Find how many lines hold the word "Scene". Give only the number.

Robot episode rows
□ □ □ □ □ □ □

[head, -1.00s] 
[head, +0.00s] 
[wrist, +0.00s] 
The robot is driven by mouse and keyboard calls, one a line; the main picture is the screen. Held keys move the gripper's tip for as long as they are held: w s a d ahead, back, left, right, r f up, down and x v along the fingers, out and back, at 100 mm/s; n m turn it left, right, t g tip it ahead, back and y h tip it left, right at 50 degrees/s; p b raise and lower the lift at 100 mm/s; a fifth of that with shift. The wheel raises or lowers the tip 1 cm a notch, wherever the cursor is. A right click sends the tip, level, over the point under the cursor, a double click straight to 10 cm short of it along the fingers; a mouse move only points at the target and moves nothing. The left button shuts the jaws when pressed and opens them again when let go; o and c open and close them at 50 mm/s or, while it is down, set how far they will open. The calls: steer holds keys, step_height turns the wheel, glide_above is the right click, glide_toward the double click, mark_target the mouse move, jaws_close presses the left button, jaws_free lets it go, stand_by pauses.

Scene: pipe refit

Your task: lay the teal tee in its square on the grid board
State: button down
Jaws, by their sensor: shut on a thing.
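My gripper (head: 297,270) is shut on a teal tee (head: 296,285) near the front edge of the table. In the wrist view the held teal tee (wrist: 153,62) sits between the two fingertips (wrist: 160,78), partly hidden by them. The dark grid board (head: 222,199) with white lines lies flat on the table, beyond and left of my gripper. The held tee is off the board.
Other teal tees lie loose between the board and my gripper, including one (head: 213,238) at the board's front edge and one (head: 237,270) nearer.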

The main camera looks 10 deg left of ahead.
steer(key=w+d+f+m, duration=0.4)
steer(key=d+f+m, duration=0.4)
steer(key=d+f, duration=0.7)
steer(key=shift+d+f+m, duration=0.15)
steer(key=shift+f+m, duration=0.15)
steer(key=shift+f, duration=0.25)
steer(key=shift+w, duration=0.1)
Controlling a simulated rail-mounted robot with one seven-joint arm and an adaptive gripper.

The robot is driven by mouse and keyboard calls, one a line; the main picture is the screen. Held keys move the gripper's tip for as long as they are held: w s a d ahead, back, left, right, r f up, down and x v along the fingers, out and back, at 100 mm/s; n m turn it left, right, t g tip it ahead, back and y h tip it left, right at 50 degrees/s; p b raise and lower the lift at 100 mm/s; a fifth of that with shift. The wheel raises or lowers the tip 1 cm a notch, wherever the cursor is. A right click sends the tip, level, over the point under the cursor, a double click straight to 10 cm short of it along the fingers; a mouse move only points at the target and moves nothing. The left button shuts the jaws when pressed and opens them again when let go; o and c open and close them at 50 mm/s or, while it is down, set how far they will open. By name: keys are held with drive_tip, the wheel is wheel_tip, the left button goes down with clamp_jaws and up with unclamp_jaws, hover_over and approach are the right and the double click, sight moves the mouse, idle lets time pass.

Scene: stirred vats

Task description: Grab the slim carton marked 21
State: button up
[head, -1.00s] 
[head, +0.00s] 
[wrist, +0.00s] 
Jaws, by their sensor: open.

□ □ □ □ □ □ □

▶ _Exercise answer_
2